J'ai aimé cette femme au cœur de ce livre, Sylvie est l'apanage vivant de la femme naturellement gentille, une femme que l'on a envie de serrer dans ses bras pour ne plus la quitter et sentir couler en soi sa force tranquille vous embraser les sens. Cette femme solitaire de la mort de sa petite fille, à la naissance, se perdant dans la bibliothèque de son mari pour se nourrir encore et encore de tous ses livres qu'elle un à un digère à la suite sans s'interrompre, Hector sait que sa femme, se remplit de lecture pour chasser tout l'espace que le chagrin aurait colonisé, elle se soigne de cette perte, de cette fille morte peu de temps après sa naissance. Son Mari, il l'aime, il aime sa femme, Il se souvient de sa femme agile, rapide l'appelant la petite chèvre référence à son passé de bergère, de la perte de l'enfant mort-né, cet enfant qu'il a pleuré, il la revoit encore trente ans plus tard, et imagine que c'est Sylvie sauvage et campagnarde, puis à force de la reprendre sur tout il la rendu inerte de ses actes comme une femme inutile adepte du dogme taoïste du non agir, esclave de lui , soumise, elle est devenu un fantôme, celui qu'il a créé comme une vengeance tacite de la mort de leur fille, puis l'anecdote troublante de Sylvie et du père de Hector son beau-père, il était discret , parlé peu , juste des petites phrases courtes, il l'avait fait demandé pour lui parler lui dire qu'elle était comme à statuette inca, son corps était antique, un trouble de sa voix pour lui dire ces choses que l'on ne dit pas à sa belle-fille, un secret intime trop puissant pour être véhiculé, lui demande la faveur de se montrer nue devant lui, il est âgé, son corps est comme celui des femmes des cavernes, elle se montre à lui comme une forme de respect, cet acte fort et intime les lie à jamais dans leur chair, Sylvie se met à nue, ce secret sera à jamais sourd, après sa mort , enceinte, la main sur son ventre elle prononça cette phrase comme un hommage à cet vieil homme « Femme des cavernes », cette femme me plait dans façon d'agir, c'est une femme, certes soumise par complaisance, car comme peut le dire Hector, aimant dominer sa femme, être plus que tout avec sa femme, il a honte et pense à la formule de Napoléon sur la Chine
« Quant Sylvie s'éveillera, le monde entier tremblera. »
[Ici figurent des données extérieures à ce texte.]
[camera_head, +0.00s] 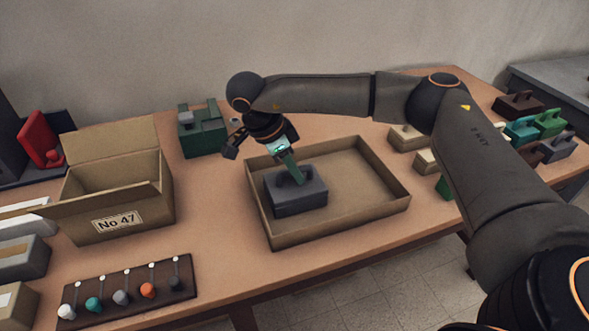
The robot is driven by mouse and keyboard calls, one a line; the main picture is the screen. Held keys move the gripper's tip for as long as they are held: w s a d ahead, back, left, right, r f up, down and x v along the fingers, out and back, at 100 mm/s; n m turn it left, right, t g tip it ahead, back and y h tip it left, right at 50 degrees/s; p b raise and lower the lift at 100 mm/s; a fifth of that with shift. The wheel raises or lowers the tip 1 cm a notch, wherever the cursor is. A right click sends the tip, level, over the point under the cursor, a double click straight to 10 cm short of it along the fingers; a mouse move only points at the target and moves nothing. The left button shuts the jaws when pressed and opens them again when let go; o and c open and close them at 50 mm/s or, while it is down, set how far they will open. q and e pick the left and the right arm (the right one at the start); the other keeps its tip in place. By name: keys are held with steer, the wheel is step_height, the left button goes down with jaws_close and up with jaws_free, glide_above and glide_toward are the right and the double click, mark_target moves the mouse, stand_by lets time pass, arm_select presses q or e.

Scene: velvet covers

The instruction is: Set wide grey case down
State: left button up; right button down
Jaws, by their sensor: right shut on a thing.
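The wide grey case (298,199) is a dark grey box with a handle on top. It is inside the left part of the shallow cardboard tray (384,209), roughly level. I cannot tell whether its underside touches the tray floor. My right gripper (293,176) reaches down from above and is shut on the case's handle; the fingers partly hide the handle. My left gripper is not in view.
An open cardboard box marked No 47 (118,222) stands left of the tray. A green case (203,138) is behind. A rack of coloured knobs (128,292) lies at the front left. Several small cases, including a bright green one (550,123), stand at the right. The tray's right part is empty.

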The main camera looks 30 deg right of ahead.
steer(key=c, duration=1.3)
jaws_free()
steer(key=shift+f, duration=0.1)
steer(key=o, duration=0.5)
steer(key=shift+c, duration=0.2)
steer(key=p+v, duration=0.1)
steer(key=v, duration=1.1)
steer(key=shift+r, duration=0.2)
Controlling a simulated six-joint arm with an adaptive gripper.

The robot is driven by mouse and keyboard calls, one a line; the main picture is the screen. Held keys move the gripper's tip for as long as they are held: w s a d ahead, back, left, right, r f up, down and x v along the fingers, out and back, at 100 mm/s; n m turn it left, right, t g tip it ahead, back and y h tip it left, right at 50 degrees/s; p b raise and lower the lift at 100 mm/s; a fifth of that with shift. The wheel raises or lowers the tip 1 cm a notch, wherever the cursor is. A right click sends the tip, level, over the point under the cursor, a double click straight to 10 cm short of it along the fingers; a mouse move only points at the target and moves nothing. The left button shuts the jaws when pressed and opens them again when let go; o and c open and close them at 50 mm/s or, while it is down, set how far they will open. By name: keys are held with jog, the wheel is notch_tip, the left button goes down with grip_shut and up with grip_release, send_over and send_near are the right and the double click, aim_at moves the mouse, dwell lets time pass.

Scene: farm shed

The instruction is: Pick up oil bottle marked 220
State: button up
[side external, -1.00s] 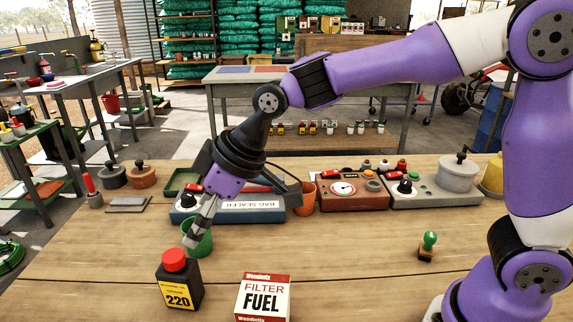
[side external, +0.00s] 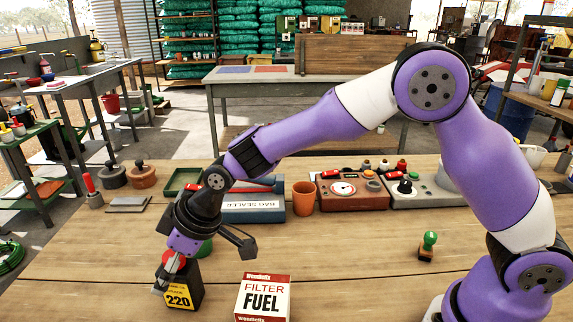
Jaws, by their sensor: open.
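The oil bottle (side external: 182,294) is black with a red cap and a yellow label reading 220. It stands upright on the wooden table at the front left. My gripper (side external: 168,272) is open and points down at the bottle's top. One finger shows in front of the bottle's upper left, near the cap and label. The other finger is hard to make out, and I cannot tell whether either touches the bottle.
A white and red fuel filter box (side external: 263,298) stands right of the bottle. A green cup (side external: 204,249) is partly hidden behind my gripper. The bag sealer (side external: 255,210) and a terracotta pot (side external: 304,198) stand farther back.

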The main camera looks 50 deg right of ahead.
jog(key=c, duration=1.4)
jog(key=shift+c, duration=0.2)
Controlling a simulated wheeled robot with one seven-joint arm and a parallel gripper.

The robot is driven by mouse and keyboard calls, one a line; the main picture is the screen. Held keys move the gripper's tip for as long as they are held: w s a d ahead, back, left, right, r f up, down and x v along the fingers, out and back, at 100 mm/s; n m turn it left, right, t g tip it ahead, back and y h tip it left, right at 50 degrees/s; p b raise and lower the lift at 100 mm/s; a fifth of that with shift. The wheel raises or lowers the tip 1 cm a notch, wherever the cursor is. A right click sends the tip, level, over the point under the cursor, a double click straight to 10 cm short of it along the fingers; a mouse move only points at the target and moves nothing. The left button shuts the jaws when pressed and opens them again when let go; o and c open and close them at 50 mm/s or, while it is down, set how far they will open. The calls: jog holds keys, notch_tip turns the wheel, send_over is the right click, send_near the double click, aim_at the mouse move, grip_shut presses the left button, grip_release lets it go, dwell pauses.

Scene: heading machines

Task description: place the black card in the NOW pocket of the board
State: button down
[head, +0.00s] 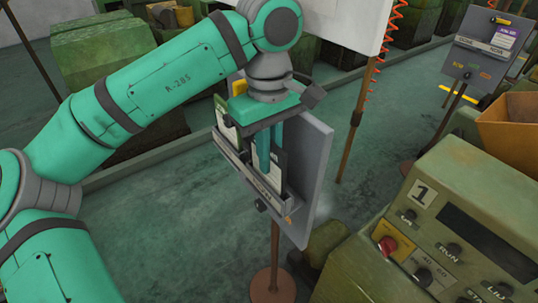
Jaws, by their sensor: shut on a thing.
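The grey board (314,160) stands on a brown post in the middle, tilted away from me. A grey pocket rail (240,172) runs along its lower front; its lettering is too small to read, so I cannot tell which pocket is NOW. My gripper (268,160) points down at the board, its teal fingers shut on what appears to be the black card (281,167), which has white lettering at its top. The card's lower edge is at or behind the rail's right part; I cannot tell how deep it sits. A green and white card (224,118) stands at the rail's left end.
A green machine (435,225) with knobs and a red button stands close at the right. A second grey board (489,45) with a white and purple card stands at the upper right, near an orange-brown bin (509,122). Floor is clear left of the board's post.

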J'aime l'idée de ce réveil, de cette force cachée, prisonnière de sa timidité et de sa soumission pour son Mari, par amour et simplicité, Sylvie, au matin souvent, se retrouve anxieuse, au bord du précipice, dans une voie qu'elle ne doit pas suivre comme elle l'a déjà fait plus jeune, son mari Hector la guide, pour avoir des repères, elle aime être la grand-mère de son fils et le bébé de son mari, belle ambiguïté, s'amuse dans la rue avec des inconnus à concevoir qu'elle est sa mamie, un jeu de dupe, de son âge avancé pour être mère, mais s'en accommode de cette pirouette amusante et savoureuse de sa piété légère et naturelle.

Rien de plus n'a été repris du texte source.